Embora não seja fã de Bruno Nogueira, a crónica sobre o Porto que publicou há dias na revista Sábado fez-me pender uma das asas uns milímetros na sua direção e desafiar-me de novo a ligar os pontos.

Fez-me lembrar uma interpretação intrigante que encontrei, era ainda estudante, na obra Psicanálise dos Contos de Fadas, em que o autor (outro Bruno, por sinal), a propósito d’ “A Bela Adormecida”, sugeria que o despertar da heroína do sono de 100 anos não se devera tanto ao príncipe eleito, que conseguira finalmente atravessar a sebe de espinhos, mas ao terminar da maldição. Trocando por miúdos: fosse quem fosse o desgraçado a acercar-se do castelo, as sebes abrir-se-iam para lhe dar passagem, simplesmente porque tinha chegado a altura (uma interpretação nada romântica, bem sei).

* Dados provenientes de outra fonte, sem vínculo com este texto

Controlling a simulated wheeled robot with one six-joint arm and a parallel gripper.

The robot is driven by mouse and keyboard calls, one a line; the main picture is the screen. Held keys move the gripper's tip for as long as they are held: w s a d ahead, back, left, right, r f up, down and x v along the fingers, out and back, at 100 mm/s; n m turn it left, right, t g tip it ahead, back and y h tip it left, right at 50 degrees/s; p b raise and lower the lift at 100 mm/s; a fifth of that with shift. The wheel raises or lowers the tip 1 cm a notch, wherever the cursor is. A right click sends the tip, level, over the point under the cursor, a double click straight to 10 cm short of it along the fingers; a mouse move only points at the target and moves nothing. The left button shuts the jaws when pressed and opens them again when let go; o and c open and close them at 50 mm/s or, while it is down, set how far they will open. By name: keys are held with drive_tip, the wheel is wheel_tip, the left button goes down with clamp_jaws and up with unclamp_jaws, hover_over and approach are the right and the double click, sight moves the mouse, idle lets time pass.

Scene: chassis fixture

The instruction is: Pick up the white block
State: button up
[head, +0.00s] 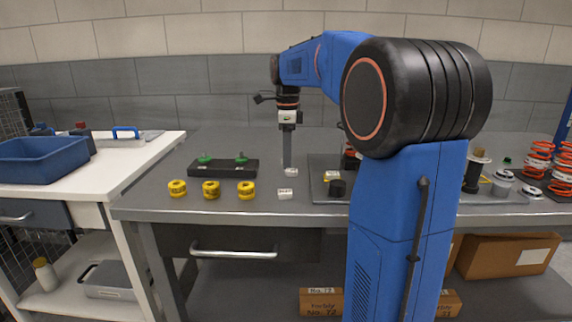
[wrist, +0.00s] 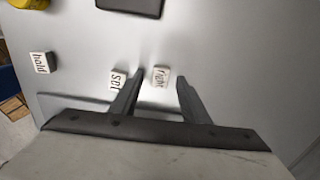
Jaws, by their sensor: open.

Diz o Bruno de cá, que vê no Porto um país dentro do país maior que é Portugal, que “Uma cidade não é o que se vê no mapa” e que – aqui em paráfrase –, sejam quais forem os movimentos que a sacudam, continuará a ser aquilo que sempre foi. Tem um espírito próprio, que lhe sobrevive e que contagia quem nela se adentra, ditando desde logo se são compatíveis ou não (isto sou eu que digo). Não é preciso fazer match.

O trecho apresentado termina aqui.